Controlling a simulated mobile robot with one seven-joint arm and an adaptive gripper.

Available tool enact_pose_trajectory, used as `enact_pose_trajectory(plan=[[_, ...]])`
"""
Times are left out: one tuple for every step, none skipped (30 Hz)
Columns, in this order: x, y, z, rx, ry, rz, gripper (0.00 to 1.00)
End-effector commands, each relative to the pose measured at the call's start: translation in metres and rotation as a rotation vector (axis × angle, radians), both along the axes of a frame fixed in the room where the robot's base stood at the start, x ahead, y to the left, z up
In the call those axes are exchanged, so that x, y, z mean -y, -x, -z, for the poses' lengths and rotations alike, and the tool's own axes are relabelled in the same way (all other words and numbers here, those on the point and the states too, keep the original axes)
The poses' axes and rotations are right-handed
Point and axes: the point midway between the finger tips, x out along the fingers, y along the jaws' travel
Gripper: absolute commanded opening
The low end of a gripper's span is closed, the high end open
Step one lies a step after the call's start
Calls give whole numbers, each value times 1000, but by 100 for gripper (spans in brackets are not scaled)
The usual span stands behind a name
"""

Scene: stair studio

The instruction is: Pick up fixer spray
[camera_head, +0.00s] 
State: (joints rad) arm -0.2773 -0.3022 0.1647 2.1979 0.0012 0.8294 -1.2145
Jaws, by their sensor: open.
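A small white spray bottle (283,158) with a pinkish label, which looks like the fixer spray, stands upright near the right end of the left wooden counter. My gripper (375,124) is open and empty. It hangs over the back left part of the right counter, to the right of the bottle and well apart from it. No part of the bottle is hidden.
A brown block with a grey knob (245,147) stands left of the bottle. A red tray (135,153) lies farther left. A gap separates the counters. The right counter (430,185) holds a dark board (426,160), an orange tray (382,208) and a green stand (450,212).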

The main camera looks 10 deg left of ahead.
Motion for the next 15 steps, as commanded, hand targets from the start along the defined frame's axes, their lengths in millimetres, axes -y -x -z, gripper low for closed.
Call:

§ §

YOUR OBJECTIVE — Copy every line of the listing where the word "closed" appears.

THE RESULT —
The low end of a gripper's span is closed, the high end open
Motion for the next 15 steps, as commanded, hand targets from the start along the defined frame's axes, their lengths in millimetres, axes -y -x -z, gripper low for closed.

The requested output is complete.